It’s not ‘just a preference,’ it’s just racist

By Managing Editor

Many might only expect to see the phrases “no blacks” or “no Asians” within the pages of a civil rights history textbook, but a quick visit to the popular gay dating app “Grindr” often proves otherwise.

“Grindr” has succeeded in providing an online network meant to help gay people meet, especially those in smaller, suburban or rural areas of the country. But within this cyber-community, the app has also served as an enabler for hatred and discrimination.

Tucked into thousands of users’ profiles are brash and offensive disclaimers about their sexual preferences. Common tags include “no fats” or “no fems,” indicating an aversion to overweight or feminine men. Some of the more offensive tags, however, draw connections between specific races and various types of food, such as “no rice” or “no curry” to discourage Asian or Indian men from messaging.

“It’s only a preference,” is the argument users of these disclaimers make to defend their actions, but that does not change their preferences, which are rooted in racism.

An Australian study published in July 2015 by sex researchers Denton Callander, Christy E. Newman and Martin Holt asked more than 2,000 gay and bisexual men to complete an online survey about race and dating as well as the Quick Discrimination Index, which measures general attitudes about race and diversity. 

Titled “Is Sexual Racism Really Racism? Distinguishing Attitudes Toward Sexual Racism and Generic Racism Among Gay and Bisexual Men,” the study found “almost every identified factor associated with men’s racist attitudes was also related to their attitudes toward sexual racism.”

According to the online survey, a shocking 64 percent of participants agreed that it is acceptable to specify a racial preference in a dating profile, and 46 percent of participants said seeing these preferences noted in tags did not bother them. Additionally, 70 percent of participants said they did not view sexual racism as an actual form of racism. 

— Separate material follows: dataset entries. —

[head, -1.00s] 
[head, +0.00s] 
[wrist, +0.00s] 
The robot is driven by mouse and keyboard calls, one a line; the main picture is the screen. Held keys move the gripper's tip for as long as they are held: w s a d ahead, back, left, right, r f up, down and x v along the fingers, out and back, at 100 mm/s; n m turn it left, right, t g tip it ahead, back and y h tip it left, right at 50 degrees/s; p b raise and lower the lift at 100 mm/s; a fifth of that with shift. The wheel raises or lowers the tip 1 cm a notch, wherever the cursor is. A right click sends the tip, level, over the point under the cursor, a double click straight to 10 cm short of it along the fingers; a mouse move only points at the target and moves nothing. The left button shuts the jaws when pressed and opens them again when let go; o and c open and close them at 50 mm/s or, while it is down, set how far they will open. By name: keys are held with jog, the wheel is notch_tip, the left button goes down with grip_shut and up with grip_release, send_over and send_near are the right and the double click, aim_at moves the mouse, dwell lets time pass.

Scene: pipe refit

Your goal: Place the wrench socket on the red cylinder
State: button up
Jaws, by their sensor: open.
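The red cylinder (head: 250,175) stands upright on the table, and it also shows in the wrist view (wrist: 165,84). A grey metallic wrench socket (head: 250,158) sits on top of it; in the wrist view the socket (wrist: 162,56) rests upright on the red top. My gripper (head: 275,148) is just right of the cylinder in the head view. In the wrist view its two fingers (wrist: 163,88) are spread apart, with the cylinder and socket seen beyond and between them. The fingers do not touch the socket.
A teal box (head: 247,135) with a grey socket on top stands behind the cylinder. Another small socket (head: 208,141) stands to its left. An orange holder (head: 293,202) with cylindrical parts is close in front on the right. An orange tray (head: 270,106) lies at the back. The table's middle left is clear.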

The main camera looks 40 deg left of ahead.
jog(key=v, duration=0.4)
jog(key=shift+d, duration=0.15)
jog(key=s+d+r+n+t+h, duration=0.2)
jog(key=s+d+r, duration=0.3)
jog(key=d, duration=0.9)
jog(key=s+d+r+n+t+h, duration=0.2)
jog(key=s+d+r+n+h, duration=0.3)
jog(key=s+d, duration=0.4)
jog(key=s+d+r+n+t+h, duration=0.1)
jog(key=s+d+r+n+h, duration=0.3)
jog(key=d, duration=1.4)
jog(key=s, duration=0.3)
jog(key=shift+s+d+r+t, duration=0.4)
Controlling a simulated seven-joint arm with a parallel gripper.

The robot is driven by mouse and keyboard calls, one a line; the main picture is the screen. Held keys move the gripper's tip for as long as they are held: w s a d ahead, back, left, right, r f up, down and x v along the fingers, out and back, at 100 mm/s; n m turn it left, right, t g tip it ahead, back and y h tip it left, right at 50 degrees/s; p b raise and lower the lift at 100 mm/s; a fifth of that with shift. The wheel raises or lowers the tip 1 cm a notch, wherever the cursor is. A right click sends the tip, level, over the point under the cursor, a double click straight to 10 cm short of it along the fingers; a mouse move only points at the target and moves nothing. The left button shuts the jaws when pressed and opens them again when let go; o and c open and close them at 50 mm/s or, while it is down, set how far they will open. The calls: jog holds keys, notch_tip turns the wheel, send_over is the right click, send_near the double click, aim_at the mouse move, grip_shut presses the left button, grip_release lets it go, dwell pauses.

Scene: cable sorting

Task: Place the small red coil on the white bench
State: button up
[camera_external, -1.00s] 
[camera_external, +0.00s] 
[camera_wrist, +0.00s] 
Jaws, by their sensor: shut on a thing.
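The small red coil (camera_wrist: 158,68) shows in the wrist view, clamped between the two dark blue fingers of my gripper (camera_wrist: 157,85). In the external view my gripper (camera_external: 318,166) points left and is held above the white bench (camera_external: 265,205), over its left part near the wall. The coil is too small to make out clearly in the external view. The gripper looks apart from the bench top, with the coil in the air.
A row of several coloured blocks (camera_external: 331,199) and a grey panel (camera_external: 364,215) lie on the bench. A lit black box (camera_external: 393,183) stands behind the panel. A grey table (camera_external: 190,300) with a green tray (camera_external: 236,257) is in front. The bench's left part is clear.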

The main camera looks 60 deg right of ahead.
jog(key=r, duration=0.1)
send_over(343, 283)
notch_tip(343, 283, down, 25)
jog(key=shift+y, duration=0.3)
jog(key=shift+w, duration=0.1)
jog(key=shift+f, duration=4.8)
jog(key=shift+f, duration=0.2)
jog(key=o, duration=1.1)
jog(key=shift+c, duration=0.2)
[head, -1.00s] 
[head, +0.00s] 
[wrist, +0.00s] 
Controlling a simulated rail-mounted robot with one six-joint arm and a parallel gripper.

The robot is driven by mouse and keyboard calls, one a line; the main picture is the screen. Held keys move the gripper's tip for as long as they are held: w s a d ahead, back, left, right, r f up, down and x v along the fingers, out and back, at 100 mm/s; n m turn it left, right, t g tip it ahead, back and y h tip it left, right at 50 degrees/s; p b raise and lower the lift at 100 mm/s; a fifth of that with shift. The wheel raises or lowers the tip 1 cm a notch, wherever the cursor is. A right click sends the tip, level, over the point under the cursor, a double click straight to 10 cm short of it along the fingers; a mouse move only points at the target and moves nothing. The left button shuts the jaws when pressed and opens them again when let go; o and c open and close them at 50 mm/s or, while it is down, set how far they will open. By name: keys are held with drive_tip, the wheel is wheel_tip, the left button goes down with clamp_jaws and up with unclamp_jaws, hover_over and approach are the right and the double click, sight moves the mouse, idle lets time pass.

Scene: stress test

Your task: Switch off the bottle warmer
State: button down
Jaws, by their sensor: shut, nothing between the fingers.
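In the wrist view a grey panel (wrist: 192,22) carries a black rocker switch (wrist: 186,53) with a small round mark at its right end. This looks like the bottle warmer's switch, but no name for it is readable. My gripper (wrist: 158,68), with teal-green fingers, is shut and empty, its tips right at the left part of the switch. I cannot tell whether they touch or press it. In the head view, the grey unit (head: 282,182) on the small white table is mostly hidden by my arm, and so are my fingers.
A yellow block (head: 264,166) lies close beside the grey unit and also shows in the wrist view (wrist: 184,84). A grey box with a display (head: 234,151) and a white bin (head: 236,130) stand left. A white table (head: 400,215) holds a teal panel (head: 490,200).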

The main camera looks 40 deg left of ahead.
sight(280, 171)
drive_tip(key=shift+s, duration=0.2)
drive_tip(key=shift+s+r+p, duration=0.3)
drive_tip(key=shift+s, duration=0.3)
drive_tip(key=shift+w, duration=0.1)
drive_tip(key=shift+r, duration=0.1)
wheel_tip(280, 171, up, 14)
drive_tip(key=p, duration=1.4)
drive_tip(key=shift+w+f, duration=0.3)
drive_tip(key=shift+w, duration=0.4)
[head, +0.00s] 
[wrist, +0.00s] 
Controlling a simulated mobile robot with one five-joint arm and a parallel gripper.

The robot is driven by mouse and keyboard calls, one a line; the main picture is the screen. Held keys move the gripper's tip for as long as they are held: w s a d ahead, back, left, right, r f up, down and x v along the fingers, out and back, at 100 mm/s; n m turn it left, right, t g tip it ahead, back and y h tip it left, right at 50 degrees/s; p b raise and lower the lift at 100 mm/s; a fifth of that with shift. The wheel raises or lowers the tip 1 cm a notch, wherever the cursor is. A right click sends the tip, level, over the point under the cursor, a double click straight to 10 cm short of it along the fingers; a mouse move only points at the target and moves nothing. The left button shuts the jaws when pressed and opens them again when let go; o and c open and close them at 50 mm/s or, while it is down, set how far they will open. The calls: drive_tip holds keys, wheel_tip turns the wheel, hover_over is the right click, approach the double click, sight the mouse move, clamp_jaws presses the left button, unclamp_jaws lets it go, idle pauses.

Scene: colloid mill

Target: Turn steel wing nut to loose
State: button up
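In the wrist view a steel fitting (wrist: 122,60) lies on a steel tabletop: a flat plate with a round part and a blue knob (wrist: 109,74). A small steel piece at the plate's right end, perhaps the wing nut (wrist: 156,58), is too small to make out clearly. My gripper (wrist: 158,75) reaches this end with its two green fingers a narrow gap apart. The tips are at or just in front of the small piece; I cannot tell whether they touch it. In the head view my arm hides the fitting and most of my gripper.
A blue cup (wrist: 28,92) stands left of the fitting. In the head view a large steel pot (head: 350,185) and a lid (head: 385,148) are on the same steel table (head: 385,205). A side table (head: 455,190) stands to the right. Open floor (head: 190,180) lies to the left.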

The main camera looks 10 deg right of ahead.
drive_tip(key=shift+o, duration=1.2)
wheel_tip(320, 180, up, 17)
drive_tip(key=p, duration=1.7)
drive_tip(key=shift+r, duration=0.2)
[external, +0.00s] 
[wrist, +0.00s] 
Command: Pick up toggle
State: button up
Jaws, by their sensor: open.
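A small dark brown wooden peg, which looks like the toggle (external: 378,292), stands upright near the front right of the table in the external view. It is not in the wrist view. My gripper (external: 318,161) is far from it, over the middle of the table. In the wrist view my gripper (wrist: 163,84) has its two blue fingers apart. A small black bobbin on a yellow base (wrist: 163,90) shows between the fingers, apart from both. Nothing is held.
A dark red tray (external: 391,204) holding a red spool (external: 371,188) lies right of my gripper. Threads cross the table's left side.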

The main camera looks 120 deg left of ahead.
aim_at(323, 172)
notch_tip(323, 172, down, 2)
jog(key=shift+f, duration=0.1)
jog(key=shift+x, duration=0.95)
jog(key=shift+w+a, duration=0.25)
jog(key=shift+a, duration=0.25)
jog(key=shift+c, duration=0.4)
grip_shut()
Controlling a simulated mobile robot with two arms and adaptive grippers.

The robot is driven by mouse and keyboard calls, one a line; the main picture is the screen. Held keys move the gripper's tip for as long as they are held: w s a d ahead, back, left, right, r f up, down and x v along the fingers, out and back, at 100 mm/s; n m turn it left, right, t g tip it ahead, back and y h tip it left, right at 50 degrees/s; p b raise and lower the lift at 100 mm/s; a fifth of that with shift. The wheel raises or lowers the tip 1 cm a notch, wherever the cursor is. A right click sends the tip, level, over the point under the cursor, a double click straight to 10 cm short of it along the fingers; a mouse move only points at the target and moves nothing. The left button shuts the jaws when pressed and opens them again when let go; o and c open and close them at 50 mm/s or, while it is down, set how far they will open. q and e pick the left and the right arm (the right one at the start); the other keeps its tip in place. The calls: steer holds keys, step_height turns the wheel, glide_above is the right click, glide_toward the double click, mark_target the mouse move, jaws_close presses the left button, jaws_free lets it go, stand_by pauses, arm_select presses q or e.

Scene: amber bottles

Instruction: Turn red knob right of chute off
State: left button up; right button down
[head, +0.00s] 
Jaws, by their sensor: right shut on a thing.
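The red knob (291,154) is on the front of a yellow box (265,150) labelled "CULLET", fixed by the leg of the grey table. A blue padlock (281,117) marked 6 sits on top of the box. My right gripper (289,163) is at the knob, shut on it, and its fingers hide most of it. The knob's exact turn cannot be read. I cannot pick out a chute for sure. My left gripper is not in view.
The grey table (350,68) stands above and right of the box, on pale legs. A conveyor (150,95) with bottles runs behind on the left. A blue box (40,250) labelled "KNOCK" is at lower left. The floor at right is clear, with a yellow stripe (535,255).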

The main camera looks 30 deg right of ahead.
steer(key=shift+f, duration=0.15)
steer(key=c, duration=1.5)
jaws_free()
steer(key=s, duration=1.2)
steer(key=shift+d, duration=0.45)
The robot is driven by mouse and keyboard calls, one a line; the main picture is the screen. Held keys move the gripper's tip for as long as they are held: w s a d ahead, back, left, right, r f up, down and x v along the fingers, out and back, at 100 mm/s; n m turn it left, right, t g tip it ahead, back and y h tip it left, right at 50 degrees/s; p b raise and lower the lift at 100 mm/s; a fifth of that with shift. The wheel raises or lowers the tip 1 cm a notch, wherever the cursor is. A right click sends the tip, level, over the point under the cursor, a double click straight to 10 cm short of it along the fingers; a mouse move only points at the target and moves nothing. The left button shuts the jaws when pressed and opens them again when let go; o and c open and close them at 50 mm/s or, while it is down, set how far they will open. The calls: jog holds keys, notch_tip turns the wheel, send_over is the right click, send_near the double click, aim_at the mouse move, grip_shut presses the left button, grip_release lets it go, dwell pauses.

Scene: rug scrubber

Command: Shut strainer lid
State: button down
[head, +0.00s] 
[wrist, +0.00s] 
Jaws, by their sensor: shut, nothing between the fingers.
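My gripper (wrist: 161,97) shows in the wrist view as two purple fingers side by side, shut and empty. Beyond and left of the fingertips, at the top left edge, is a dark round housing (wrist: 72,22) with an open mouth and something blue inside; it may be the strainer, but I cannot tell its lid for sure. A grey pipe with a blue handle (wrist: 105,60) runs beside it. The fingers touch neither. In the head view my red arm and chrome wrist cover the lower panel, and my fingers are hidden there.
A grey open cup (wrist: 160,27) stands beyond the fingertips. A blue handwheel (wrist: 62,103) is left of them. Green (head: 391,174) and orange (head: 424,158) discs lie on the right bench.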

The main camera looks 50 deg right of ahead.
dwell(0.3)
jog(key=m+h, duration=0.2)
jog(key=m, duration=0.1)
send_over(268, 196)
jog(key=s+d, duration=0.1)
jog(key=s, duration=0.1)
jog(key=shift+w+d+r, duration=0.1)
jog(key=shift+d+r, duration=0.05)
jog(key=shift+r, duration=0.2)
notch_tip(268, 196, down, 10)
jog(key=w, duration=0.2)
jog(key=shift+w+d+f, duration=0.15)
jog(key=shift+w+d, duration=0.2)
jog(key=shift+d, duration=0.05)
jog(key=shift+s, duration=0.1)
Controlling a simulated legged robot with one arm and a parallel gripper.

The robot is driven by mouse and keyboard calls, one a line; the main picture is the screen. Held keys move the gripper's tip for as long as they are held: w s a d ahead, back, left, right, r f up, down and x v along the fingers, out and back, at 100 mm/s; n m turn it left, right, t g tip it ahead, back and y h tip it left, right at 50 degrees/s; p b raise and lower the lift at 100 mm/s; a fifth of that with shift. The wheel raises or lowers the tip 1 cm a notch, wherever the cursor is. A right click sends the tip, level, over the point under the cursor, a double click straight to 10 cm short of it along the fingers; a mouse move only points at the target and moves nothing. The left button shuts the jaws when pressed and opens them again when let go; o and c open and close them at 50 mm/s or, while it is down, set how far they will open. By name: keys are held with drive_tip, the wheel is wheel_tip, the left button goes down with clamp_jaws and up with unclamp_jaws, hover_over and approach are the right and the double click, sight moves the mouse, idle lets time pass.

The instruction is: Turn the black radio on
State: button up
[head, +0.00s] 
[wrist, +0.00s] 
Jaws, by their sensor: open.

However, a comparison between the online survey and the QDI results showed men who express sexual racism typically displayed a generally racist attitude. These results suggest sexual racism is likely fueled by overall racist attitudes.

Racial discrimination on gay dating apps is not a matter of mere aesthetic preferences but is instead a result of general racism.

Even more concerning than the general acceptance of sexual racism is that the apps enable it. Some of the most popular gay dating apps like “Grindr,” “SCRUFF” and “GROWLr” allow users to filter their matches based on race.

This only reinforces people’s beliefs that sexual racism is acceptable and not actually a form of racism.

Sexual racism is indeed a form of racism, and gay dating apps should step in to minimize the prevalence of this discrimination by disabling settings that allow users to filter based on race.